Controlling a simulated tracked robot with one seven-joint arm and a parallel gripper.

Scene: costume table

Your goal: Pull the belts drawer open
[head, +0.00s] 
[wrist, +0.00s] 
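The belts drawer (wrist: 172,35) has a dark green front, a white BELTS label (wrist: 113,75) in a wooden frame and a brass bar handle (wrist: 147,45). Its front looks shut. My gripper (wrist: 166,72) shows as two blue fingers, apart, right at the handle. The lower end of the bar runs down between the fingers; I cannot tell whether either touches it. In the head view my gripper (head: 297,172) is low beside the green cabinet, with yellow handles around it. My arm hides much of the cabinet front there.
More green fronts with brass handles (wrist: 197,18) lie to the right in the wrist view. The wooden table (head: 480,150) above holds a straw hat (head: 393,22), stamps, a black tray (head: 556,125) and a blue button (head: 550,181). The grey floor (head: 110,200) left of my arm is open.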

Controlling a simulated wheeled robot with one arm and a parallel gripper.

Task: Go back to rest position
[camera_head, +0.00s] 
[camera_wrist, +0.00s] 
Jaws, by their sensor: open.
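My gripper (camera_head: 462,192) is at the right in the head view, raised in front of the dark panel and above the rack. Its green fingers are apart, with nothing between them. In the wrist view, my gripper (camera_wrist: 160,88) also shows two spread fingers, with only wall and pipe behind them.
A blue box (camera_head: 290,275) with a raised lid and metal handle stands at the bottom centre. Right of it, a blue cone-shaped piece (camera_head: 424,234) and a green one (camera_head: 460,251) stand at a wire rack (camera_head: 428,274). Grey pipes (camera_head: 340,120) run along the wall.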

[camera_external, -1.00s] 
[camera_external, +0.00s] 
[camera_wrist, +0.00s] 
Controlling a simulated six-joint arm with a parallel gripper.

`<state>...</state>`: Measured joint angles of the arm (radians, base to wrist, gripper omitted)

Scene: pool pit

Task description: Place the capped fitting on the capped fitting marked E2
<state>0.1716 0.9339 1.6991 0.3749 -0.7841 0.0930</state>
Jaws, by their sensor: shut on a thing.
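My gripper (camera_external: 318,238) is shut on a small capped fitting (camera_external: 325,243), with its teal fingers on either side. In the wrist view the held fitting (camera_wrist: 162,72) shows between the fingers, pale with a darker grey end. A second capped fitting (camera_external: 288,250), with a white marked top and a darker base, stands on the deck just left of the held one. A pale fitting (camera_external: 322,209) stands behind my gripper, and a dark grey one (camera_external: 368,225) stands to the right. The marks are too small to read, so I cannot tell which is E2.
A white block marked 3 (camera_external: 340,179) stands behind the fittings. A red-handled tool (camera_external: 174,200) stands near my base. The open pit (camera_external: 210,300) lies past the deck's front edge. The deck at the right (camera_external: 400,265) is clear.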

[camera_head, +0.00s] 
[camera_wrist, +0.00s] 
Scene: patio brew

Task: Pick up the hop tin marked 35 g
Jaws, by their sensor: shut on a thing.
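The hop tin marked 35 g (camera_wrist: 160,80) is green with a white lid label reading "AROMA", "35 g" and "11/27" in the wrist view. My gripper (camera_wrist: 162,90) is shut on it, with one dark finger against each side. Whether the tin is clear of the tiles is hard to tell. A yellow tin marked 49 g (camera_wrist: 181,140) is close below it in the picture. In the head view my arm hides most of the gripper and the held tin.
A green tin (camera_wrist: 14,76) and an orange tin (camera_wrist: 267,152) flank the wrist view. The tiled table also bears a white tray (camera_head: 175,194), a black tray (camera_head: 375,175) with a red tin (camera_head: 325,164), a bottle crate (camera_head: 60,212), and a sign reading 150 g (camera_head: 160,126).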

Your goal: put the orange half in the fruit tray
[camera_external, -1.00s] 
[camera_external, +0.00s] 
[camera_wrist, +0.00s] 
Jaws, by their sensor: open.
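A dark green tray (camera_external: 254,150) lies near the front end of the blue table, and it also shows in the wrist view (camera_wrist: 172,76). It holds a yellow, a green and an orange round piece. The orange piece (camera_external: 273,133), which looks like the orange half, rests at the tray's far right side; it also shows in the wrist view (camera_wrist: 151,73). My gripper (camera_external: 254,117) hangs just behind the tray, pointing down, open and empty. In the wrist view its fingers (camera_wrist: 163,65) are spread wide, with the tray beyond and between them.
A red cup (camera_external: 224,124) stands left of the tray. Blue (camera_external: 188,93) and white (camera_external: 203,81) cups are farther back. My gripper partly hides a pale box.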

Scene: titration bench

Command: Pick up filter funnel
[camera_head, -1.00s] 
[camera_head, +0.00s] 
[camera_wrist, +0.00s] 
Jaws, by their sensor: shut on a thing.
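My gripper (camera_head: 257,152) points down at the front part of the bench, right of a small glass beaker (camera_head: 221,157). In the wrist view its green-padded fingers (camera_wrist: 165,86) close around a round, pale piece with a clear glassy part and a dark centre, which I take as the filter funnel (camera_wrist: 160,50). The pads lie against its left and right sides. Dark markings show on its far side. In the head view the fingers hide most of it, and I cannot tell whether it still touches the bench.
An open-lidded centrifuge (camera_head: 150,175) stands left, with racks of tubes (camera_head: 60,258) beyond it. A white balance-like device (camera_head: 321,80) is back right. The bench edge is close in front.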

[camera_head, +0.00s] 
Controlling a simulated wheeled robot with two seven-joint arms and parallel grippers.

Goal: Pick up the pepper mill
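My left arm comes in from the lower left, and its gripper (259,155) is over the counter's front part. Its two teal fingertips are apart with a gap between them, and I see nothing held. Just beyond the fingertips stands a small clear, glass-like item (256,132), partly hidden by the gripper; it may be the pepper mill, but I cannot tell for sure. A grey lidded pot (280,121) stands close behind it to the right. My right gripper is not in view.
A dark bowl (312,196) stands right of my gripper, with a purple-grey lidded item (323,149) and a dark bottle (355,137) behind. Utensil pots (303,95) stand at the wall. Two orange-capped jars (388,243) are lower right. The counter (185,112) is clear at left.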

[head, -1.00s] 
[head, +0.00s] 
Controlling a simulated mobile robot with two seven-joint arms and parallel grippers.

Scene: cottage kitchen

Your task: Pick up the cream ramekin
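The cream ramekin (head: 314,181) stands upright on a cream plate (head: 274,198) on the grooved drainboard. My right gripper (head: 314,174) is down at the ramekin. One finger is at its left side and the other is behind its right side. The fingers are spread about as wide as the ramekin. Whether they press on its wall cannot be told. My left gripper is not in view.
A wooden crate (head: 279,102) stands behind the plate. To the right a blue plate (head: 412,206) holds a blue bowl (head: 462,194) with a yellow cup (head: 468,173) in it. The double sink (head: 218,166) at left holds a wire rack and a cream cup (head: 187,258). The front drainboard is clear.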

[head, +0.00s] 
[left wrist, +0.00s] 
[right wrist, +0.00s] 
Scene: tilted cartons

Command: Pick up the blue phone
-------------------------
**Exercise instructions:** Reproduce each entry from the records above, character for character.

**Response to this exercise:**
Controlling a simulated tracked robot with one seven-joint arm and a parallel gripper.

Scene: costume table

Your goal: Pull the belts drawer open
[head, +0.00s] 
[wrist, +0.00s] 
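The belts drawer (wrist: 172,35) has a dark green front, a white BELTS label (wrist: 113,75) in a wooden frame and a brass bar handle (wrist: 147,45). Its front looks shut. My gripper (wrist: 166,72) shows as two blue fingers, apart, right at the handle. The lower end of the bar runs down between the fingers; I cannot tell whether either touches it. In the head view my gripper (head: 297,172) is low beside the green cabinet, with yellow handles around it. My arm hides much of the cabinet front there.
More green fronts with brass handles (wrist: 197,18) lie to the right in the wrist view. The wooden table (head: 480,150) above holds a straw hat (head: 393,22), stamps, a black tray (head: 556,125) and a blue button (head: 550,181). The grey floor (head: 110,200) left of my arm is open.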

Controlling a simulated wheeled robot with one arm and a parallel gripper.

Task: Go back to rest position
[camera_head, +0.00s] 
[camera_wrist, +0.00s] 
Jaws, by their sensor: open.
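My gripper (camera_head: 462,192) is at the right in the head view, raised in front of the dark panel and above the rack. Its green fingers are apart, with nothing between them. In the wrist view, my gripper (camera_wrist: 160,88) also shows two spread fingers, with only wall and pipe behind them.
A blue box (camera_head: 290,275) with a raised lid and metal handle stands at the bottom centre. Right of it, a blue cone-shaped piece (camera_head: 424,234) and a green one (camera_head: 460,251) stand at a wire rack (camera_head: 428,274). Grey pipes (camera_head: 340,120) run along the wall.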

[camera_external, -1.00s] 
[camera_external, +0.00s] 
[camera_wrist, +0.00s] 
Controlling a simulated six-joint arm with a parallel gripper.

`<state>...</state>`: Measured joint angles of the arm (radians, base to wrist, gripper omitted)

Scene: pool pit

Task description: Place the capped fitting on the capped fitting marked E2
<state>0.1716 0.9339 1.6991 0.3749 -0.7841 0.0930</state>
Jaws, by their sensor: shut on a thing.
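My gripper (camera_external: 318,238) is shut on a small capped fitting (camera_external: 325,243), with its teal fingers on either side. In the wrist view the held fitting (camera_wrist: 162,72) shows between the fingers, pale with a darker grey end. A second capped fitting (camera_external: 288,250), with a white marked top and a darker base, stands on the deck just left of the held one. A pale fitting (camera_external: 322,209) stands behind my gripper, and a dark grey one (camera_external: 368,225) stands to the right. The marks are too small to read, so I cannot tell which is E2.
A white block marked 3 (camera_external: 340,179) stands behind the fittings. A red-handled tool (camera_external: 174,200) stands near my base. The open pit (camera_external: 210,300) lies past the deck's front edge. The deck at the right (camera_external: 400,265) is clear.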

[camera_head, +0.00s] 
[camera_wrist, +0.00s] 
Scene: patio brew

Task: Pick up the hop tin marked 35 g
Jaws, by their sensor: shut on a thing.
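The hop tin marked 35 g (camera_wrist: 160,80) is green with a white lid label reading "AROMA", "35 g" and "11/27" in the wrist view. My gripper (camera_wrist: 162,90) is shut on it, with one dark finger against each side. Whether the tin is clear of the tiles is hard to tell. A yellow tin marked 49 g (camera_wrist: 181,140) is close below it in the picture. In the head view my arm hides most of the gripper and the held tin.
A green tin (camera_wrist: 14,76) and an orange tin (camera_wrist: 267,152) flank the wrist view. The tiled table also bears a white tray (camera_head: 175,194), a black tray (camera_head: 375,175) with a red tin (camera_head: 325,164), a bottle crate (camera_head: 60,212), and a sign reading 150 g (camera_head: 160,126).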

Your goal: put the orange half in the fruit tray
[camera_external, -1.00s] 
[camera_external, +0.00s] 
[camera_wrist, +0.00s] 
Jaws, by their sensor: open.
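A dark green tray (camera_external: 254,150) lies near the front end of the blue table, and it also shows in the wrist view (camera_wrist: 172,76). It holds a yellow, a green and an orange round piece. The orange piece (camera_external: 273,133), which looks like the orange half, rests at the tray's far right side; it also shows in the wrist view (camera_wrist: 151,73). My gripper (camera_external: 254,117) hangs just behind the tray, pointing down, open and empty. In the wrist view its fingers (camera_wrist: 163,65) are spread wide, with the tray beyond and between them.
A red cup (camera_external: 224,124) stands left of the tray. Blue (camera_external: 188,93) and white (camera_external: 203,81) cups are farther back. My gripper partly hides a pale box.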

Scene: titration bench

Command: Pick up filter funnel
[camera_head, -1.00s] 
[camera_head, +0.00s] 
[camera_wrist, +0.00s] 
Jaws, by their sensor: shut on a thing.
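My gripper (camera_head: 257,152) points down at the front part of the bench, right of a small glass beaker (camera_head: 221,157). In the wrist view its green-padded fingers (camera_wrist: 165,86) close around a round, pale piece with a clear glassy part and a dark centre, which I take as the filter funnel (camera_wrist: 160,50). The pads lie against its left and right sides. Dark markings show on its far side. In the head view the fingers hide most of it, and I cannot tell whether it still touches the bench.
An open-lidded centrifuge (camera_head: 150,175) stands left, with racks of tubes (camera_head: 60,258) beyond it. A white balance-like device (camera_head: 321,80) is back right. The bench edge is close in front.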

[camera_head, +0.00s] 
Controlling a simulated wheeled robot with two seven-joint arms and parallel grippers.

Goal: Pick up the pepper mill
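My left arm comes in from the lower left, and its gripper (259,155) is over the counter's front part. Its two teal fingertips are apart with a gap between them, and I see nothing held. Just beyond the fingertips stands a small clear, glass-like item (256,132), partly hidden by the gripper; it may be the pepper mill, but I cannot tell for sure. A grey lidded pot (280,121) stands close behind it to the right. My right gripper is not in view.
A dark bowl (312,196) stands right of my gripper, with a purple-grey lidded item (323,149) and a dark bottle (355,137) behind. Utensil pots (303,95) stand at the wall. Two orange-capped jars (388,243) are lower right. The counter (185,112) is clear at left.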

[head, -1.00s] 
[head, +0.00s] 
Controlling a simulated mobile robot with two seven-joint arms and parallel grippers.

Scene: cottage kitchen

Your task: Pick up the cream ramekin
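The cream ramekin (head: 314,181) stands upright on a cream plate (head: 274,198) on the grooved drainboard. My right gripper (head: 314,174) is down at the ramekin. One finger is at its left side and the other is behind its right side. The fingers are spread about as wide as the ramekin. Whether they press on its wall cannot be told. My left gripper is not in view.
A wooden crate (head: 279,102) stands behind the plate. To the right a blue plate (head: 412,206) holds a blue bowl (head: 462,194) with a yellow cup (head: 468,173) in it. The double sink (head: 218,166) at left holds a wire rack and a cream cup (head: 187,258). The front drainboard is clear.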

[head, +0.00s] 
[left wrist, +0.00s] 
[right wrist, +0.00s] 
Scene: tilted cartons

Command: Pick up the blue phone

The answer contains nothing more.